In 1991, pursuant to considerable public concern about recent attacks on persons by, inter alia, pit bull terriers, parliament enacted the Dangerous Dogs Act 1991 ("the 1991 Act") and, pursuant thereto, the Secretary of State made the Dangerous Dogs Compensation and Exemption Schemes Order 1991 ("the 1991 Order").
Section 1(2)(d) of the 1991 Act provides that no person shall allow, inter alia, "any dog of the type known as the pit bull terrier" of which he is the owner or of which he is for the time being in charge to be in a public place without being muzzled and kept on a lead. Contravention of this section is an offence carrying a potential punishment of imprisonment for a term not exceeding six months or a fine (section 1 (7)). Such contravention requires the court to make a destruction order in relation to the relevant dog (section 4).
While section 1(3) of the 1991 Act also went on to prohibit having, inter alia, a dog of a type known as a pit bull terrier at all in one's possession or custody after the 30 November 1991, the Secretary of State could make certain exemptions. The Secretary of State provided for, inter alia, compensation and exemption schemes by way of the 1991 Order.
In particular, the 1991 Order provided, inter alia, for an exemption scheme for those who wished to maintain ownership of their dogs. In order to be so exempted the dog had to be, inter alia, registered with the police (prior to the 12 October 1991 for an adult dog and prior to 30 November 1991 for a puppy), neutered, permanently marked as a dog of the relevant type and insured. A fee was also payable.
Section 5(5) of the 1991 Act, insofar as relevant, reads as follows:
"If in any proceedings it is alleged by the prosecution that a dog is one to which section 1 ... applies it shall be presumed that it is such a dog unless the contrary is shown by the accused by such evidence as the court considers fit; and the accused shall not be permitted to adduce such evidence unless he has given the prosecution notice of his intention to do so not later than the fourteenth day before that on which the evidence is to be adduced".
COMPLAINTS
1. The applicant invokes Article 6 of the Convention. He submits that the presumption as to fact contained in section 5(5) of the 1991 Act is in violation of Article 6 para. 2 of the Convention. He further complains that his inability to appeal against his conviction to the Crown Court, due to section 111(4) of the Magistrates' Court Act 1980, was in violation of his right of effective access to court guaranteed by Article 6 para. 1 of the Convention.
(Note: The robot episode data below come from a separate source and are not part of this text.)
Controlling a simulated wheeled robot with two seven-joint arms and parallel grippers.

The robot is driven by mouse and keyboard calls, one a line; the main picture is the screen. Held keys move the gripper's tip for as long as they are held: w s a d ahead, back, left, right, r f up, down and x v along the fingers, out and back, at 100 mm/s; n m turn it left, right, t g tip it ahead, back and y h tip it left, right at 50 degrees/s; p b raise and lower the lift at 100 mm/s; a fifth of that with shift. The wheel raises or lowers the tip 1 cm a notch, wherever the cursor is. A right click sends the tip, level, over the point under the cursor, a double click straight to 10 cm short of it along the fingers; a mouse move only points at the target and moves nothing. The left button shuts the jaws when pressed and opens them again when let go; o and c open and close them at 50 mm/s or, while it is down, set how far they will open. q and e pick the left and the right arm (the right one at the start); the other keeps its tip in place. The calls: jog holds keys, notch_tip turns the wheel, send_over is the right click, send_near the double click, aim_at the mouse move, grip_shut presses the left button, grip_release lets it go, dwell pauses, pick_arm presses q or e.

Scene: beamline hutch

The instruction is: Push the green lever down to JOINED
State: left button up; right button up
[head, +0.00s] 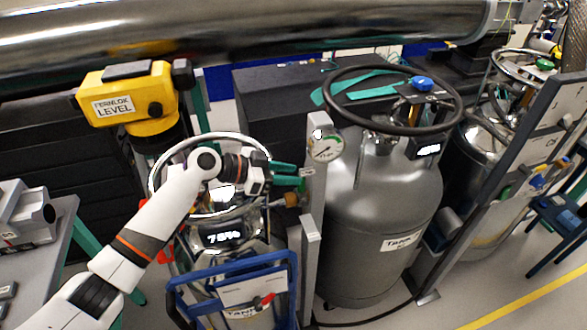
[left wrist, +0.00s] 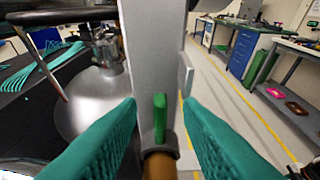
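The green lever (left wrist: 160,116) stands upright on a brass fitting (left wrist: 159,163) in the left wrist view, in front of a grey post (left wrist: 143,60). My left gripper (head: 300,175) is open, with its teal fingers spread. In the left wrist view one finger is on each side of the lever, with clear gaps to it. In the head view the fingers point right toward the grey post, and the lever is largely hidden near the fingertips. No JOINED mark can be read. My right gripper is in neither view.
A pressure gauge (head: 324,147) sits on the post. A large grey tank (head: 375,230) with a black ring stands to its right. A yellow level (head: 130,92) is at upper left.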

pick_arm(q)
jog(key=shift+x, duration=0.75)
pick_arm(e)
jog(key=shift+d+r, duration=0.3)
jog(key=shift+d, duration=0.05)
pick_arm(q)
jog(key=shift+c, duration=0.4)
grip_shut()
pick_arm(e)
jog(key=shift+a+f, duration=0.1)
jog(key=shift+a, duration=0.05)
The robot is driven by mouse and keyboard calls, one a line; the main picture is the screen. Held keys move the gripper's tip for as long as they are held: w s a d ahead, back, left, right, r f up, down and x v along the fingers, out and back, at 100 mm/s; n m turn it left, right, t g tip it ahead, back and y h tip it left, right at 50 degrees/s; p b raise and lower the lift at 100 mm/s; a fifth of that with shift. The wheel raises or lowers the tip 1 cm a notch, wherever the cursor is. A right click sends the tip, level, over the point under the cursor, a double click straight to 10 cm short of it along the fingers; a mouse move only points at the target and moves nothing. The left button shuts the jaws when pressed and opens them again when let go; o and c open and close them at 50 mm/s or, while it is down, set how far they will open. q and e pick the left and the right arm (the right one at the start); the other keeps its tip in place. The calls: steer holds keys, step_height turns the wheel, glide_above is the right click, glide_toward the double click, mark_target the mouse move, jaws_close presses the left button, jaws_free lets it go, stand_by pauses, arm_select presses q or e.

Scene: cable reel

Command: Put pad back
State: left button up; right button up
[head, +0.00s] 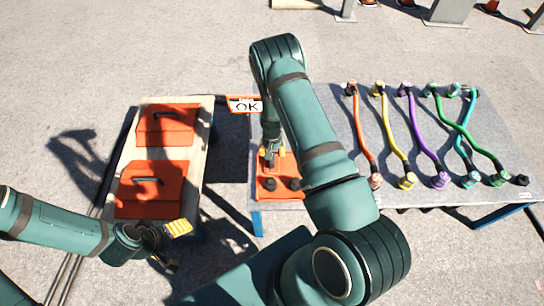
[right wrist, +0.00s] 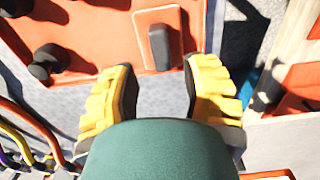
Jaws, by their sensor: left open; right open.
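A small orange pad with a black upright handle (right wrist: 158,45) lies on an orange panel (right wrist: 90,75) at the panel's edge in the right wrist view. My right gripper (right wrist: 163,80) is open, its yellow fingers apart on either side of the space just below the pad, with nothing between them. In the head view my right gripper (head: 270,155) is over the orange panel (head: 268,189) at the table's left end, and my arm partly hides this area. My left gripper (head: 168,243) is open and empty near the front of the left cart.
The left cart (head: 195,150) carries two orange plates (head: 167,124) with dark handles. An OK sign (head: 245,106) stands between cart and table. Several coloured cables (head: 405,160) lie on the grey table (head: 335,105). A gap separates cart from table.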

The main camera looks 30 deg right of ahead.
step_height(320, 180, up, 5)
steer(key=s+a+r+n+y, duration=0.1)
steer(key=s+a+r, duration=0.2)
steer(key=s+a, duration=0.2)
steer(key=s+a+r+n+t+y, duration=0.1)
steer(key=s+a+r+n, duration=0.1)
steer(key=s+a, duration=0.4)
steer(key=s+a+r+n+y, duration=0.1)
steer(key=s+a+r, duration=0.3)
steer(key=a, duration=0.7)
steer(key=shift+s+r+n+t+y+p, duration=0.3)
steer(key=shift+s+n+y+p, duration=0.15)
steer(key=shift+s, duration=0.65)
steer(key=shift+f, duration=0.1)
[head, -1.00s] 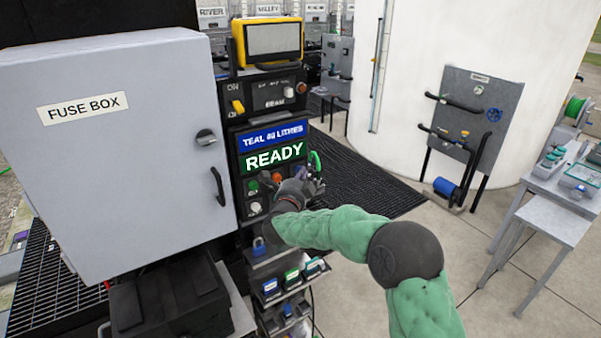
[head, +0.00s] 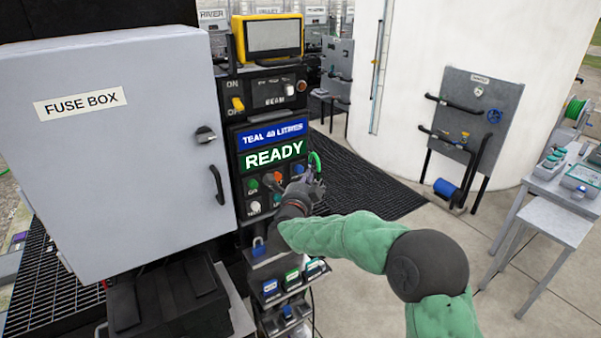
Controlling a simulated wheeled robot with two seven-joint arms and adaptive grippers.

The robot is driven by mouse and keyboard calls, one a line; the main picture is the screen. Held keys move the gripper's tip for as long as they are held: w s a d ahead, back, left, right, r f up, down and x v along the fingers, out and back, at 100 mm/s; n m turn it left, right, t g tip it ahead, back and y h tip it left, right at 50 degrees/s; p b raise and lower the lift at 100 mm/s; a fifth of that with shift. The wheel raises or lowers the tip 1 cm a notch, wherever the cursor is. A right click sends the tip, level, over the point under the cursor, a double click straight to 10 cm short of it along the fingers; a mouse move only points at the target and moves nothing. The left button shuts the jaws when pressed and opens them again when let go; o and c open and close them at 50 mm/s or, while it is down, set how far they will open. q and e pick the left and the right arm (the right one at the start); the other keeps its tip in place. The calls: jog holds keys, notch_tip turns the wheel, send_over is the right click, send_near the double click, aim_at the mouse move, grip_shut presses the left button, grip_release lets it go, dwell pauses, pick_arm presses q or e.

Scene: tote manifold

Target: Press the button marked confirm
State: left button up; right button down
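The black control panel (head: 240,196) carries a row of small buttons under a blue "TEAL 40 LITRES" sign and a green "READY" display (head: 273,155). I see a green button (head: 252,186), an orange-red button (head: 278,178), a blue button (head: 298,170) and a white button (head: 254,208). Their labels are too small to read, so I cannot tell which is marked confirm. My right gripper (head: 312,184) is in front of the right end of the button rows and partly covers them. Its fingers are small and dark; contact and opening are unclear. My left gripper is not in view.
A grey fuse box (head: 130,200) stands close on the left, with a handle toward the panel. A yellow-framed screen (head: 272,38) tops the panel. A blue padlock (head: 258,247) and shelves of small items are below. Open floor lies to the right.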

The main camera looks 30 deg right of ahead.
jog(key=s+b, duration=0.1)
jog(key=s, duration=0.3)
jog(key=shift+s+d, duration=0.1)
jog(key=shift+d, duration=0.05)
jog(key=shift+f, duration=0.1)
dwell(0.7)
2. The applicant further argues that his keeping of a dog or, alternatively, his relationship with that dog falls within the concept of private life in Article 8 of the Convention and that his conviction and the mandatory destruction order constituted a disproportionate interference with his right to respect for his private life in a manner which did not correspond to any social need.
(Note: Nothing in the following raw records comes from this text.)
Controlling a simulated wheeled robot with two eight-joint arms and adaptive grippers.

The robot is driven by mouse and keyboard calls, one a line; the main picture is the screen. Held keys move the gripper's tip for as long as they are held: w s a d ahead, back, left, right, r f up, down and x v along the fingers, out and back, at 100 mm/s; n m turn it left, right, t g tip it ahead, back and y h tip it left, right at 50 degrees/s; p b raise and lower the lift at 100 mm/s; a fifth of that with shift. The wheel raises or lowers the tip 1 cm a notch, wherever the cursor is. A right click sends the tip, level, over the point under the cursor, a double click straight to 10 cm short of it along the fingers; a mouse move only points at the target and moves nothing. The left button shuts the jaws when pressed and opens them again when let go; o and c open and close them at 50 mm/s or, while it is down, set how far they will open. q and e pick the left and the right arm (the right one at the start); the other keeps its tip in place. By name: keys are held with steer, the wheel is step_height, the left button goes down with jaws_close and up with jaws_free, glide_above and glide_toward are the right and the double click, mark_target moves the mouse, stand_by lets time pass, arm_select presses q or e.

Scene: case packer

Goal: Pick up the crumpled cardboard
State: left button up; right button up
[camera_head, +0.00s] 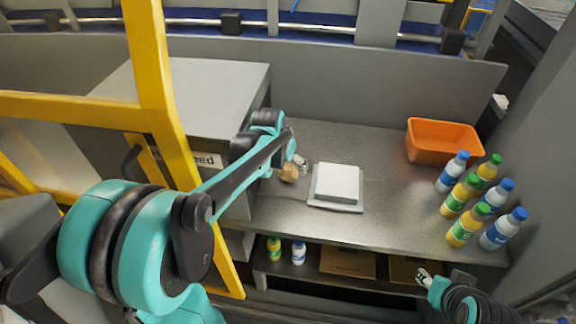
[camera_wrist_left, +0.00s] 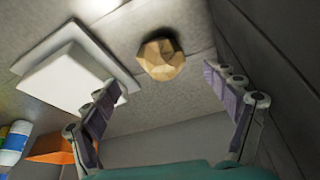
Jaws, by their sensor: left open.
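The crumpled cardboard (camera_head: 289,173) is a small tan, faceted lump on the grey worktop, beside the grey cabinet. In the left wrist view the cardboard (camera_wrist_left: 161,58) lies beyond the fingertips, roughly between them. My left gripper (camera_head: 297,160) is close to the cardboard and partly hides it in the head view. In the left wrist view its two fingers (camera_wrist_left: 165,95) are spread wide with nothing between them. My right gripper (camera_head: 428,278) is at the lower right, in front of the lower shelf, away from the cardboard. Its jaw state is too small to tell.
A white block on a square plate (camera_head: 318,204) sits just right of the cardboard. An orange bin (camera_head: 443,143) and several bottles (camera_head: 465,224) stand at the right. The grey cabinet (camera_head: 212,88) and a yellow frame (camera_head: 150,60) rise at the left.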

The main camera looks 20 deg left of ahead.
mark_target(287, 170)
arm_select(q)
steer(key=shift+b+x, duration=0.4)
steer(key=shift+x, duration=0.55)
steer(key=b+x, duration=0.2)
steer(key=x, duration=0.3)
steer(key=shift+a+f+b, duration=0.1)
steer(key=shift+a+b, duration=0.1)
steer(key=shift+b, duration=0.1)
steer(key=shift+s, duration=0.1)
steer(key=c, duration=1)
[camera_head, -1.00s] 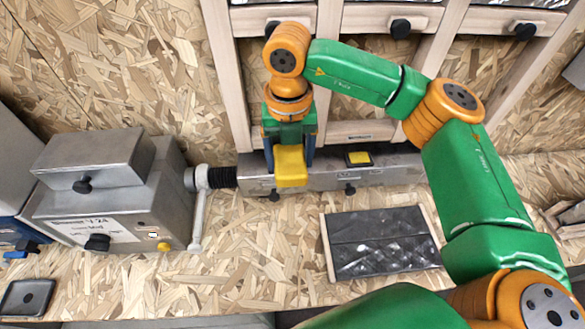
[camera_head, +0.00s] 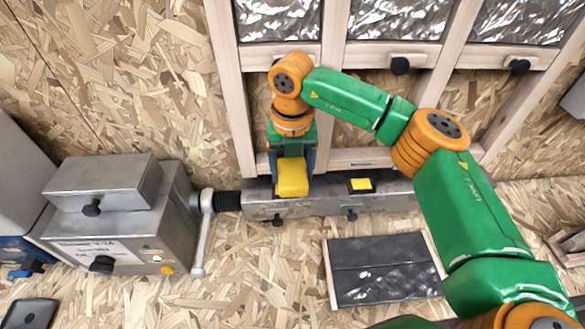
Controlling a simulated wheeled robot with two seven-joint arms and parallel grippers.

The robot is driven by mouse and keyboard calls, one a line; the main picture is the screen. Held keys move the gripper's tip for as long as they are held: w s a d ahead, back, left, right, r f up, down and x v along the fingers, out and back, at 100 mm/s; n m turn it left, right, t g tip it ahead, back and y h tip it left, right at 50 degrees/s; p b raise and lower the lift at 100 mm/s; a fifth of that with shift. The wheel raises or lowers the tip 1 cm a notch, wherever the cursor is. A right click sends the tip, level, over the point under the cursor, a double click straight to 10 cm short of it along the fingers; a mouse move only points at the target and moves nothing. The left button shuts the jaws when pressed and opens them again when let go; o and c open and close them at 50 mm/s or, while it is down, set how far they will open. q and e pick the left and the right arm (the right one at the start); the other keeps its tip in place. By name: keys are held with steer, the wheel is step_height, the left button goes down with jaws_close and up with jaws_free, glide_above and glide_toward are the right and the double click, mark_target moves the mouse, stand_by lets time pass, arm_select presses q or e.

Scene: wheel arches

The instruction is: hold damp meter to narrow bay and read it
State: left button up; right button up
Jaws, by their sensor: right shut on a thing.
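My right gripper (camera_head: 292,170) is shut on a yellow block-shaped thing, probably the damp meter (camera_head: 293,178). It hangs in front of the grey metal rail at the foot of the wooden stud frame. The meter's reading face does not show. The leftmost bay (camera_head: 250,100) between the studs looks slightly narrower than the bay to its right (camera_head: 372,92). My right wrist covers part of this left bay. I cannot tell whether the meter touches anything. My left gripper is not in view.
The grey rail (camera_head: 325,205) carries a black-framed yellow pad (camera_head: 360,185). A metal vise-like block (camera_head: 125,220) with a crank handle (camera_head: 203,235) stands left. A dark foil panel (camera_head: 385,270) lies at the front. Black knobs (camera_head: 400,66) sit on the crossbars.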

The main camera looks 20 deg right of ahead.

3. The applicant also claims that his property has been controlled or, alternatively, that he has been deprived of his property in violation of Article 1 of Protocol 1 as the measures in question were disproportionate and vague.
4. Finally, the applicant
complains under Article 14 of the Convention together with each of Article 6,
Article 8 and Article 1 Protocol 1 arguing that there is no reasonable justification
for the different treatment of pit bull terrier dog owners by the 1991 Act because
the means employed by that Act to control dangerous dogs are disproportionate
and single out dogs on the basis of breed rather than
dangerous behaviour.
THE LAW
1. The applicant mainly complains about the presumption as to fact contained in section 5(5) of the 1991 Act, maintaining that it is not within the reasonable limits allowed under Article 6 para. 2 (Art. 6-2) of the Convention. He also complains under section 6 para. 1 of the Convention that, despite the finding of new and cogent evidence, he was unable to appeal to the Crown Court against his conviction (which would have been a full rehearing) because of section 111(4) of the Magistrates' Court Act 1980. He submits that he was thereby denied effective access to court in violation of Article 6 para. 1 (Art. 6-1) of the Convention.
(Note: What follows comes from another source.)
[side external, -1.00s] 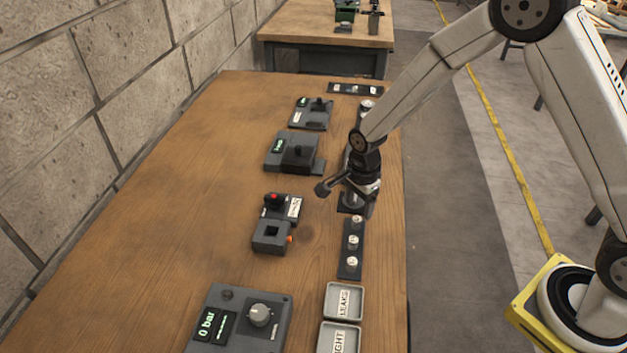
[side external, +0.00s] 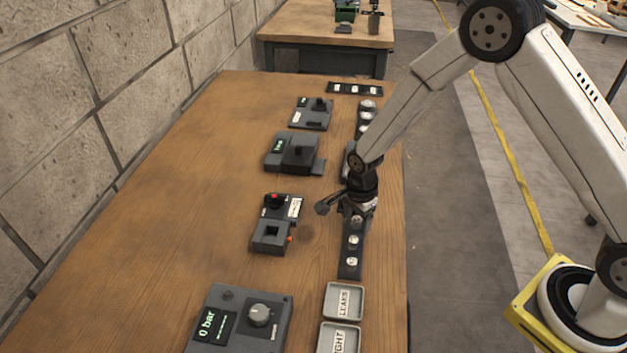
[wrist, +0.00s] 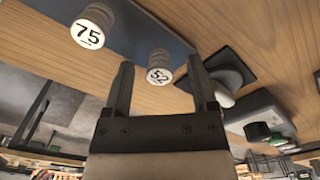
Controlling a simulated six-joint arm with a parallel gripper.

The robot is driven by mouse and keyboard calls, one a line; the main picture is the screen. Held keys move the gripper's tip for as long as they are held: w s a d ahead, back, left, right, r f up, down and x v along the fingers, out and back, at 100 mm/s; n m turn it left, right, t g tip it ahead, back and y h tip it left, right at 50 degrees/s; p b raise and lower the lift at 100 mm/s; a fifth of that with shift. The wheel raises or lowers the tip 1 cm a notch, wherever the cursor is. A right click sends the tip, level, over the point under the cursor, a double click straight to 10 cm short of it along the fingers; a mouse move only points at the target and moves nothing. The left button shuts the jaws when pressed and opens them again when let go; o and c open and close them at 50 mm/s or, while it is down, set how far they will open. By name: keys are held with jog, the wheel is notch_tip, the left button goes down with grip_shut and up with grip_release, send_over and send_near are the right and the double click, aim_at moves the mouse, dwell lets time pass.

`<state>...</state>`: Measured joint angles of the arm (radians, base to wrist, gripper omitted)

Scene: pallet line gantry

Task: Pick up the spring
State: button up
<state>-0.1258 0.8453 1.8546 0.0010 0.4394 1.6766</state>
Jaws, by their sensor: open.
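The small round parts stand upright on a dark strip (side external: 349,264), with pale caps and metallic sides. I cannot make out coils, so I cannot tell for sure which is the spring. In the wrist view one part is marked 52 (wrist: 159,75) and another 75 (wrist: 90,28). My gripper (side external: 357,212) is over the far end of the strip and partly hides the part there. In the wrist view my gripper (wrist: 160,61) is open and empty. The part marked 52 appears between its fingertips; contact is not visible.
A grey fixture with a square hole (side external: 268,238) stands left of the strip. A LEAKS tray (side external: 330,302) and another tray (side external: 322,340) lie nearer, beside a gauge box (side external: 275,340). Devices (side external: 278,150) stand further back. The left tabletop is clear.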

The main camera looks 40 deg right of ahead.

Article 6 paras. 1 and 2 (Art. 6-1, 6-2) of the Convention, insofar as relevant, reads as follows:
"1. In the determination of ... any criminal charge against him, everyone is entitled to a fair and public hearing within a reasonable time by an independent and impartial tribunal established by law. ...
2. Everyone charged with a criminal offence shall be presumed innocent until proved guilty according to law." The Commission recalls that the criteria to be applied in determining whether proceedings involve the determination of a criminal charge are the qualification of the offence in domestic law, the very nature of the offence together with the nature and degree of severity of the penalty which the accused risks incurring (see, for example, No. 13877/88, Dec. 17.5.90, D.R. 65 p. 279). Applying these criteria and in view, in particular, of the penalty set out in section 1(7) of the 1991 Act for a contravention of section 1(2)(d) of that Act, the Commission considers that the proceedings against the applicant constituted the determination of a criminal charge.
The applicant refers in detail to principles of domestic law, to the Canadian Charter, to other Commonwealth jurisprudence and to the Hong Kong Bill of Rights. He argues that these sources are of persuasive value in terms of establishing the criteria which a presumption as to fact or law must satisfy in order to fall within the reasonable limits allowed under Article 6 para. 2 (Art. 6-2) of the Convention. He maintains that section 5(5) of the 1991 Act does not comply with those criteria nor, therefore, with Article 6 para. 2 (Art. 6-2) of the Convention.
However, in light of the clear guidance as to what is acceptable in terms of presumptions of fact and law under Article 6 para. 2 (Art. 6-2) of the Convention given by the Court in the Salabiaku judgment and recently confirmed in the Pham Hoang judgment (Eur. Court H.R., Salabiaku judgment of 7 October 1988, Series A no. 141-A and Pham Hoang judgment of 25 September 1992, Series A no. 243), the Commission does not consider that it is necessary, in the circumstances of the present case, to resort to any supplementary means of interpretation of Article 6 para. 2 (Art. 6-2) of the Convention (Eur. Court H. R., Golder judgment of 21 February 1975, Series A no. 18, p. 18, para. 36).
The Commission recalls that the Court in the above-mentioned Salabiaku and the Pham Hoang judgments stated that the Convention does not prohibit presumptions of fact or law in principle, but does require Contracting States to remain within certain reasonable limits as regards criminal law which limits take into account the importance of what is at stake and maintain the rights of the defence. The Court also went on to consider whether the application of the relevant presumptions was compatible with the presumption of innocence (Salabiaku judgment, loc. cit., pp. 14-18, paras. 26-30 and the Pham Hoang judgment, loc. cit., pp. 21-22, para. 33).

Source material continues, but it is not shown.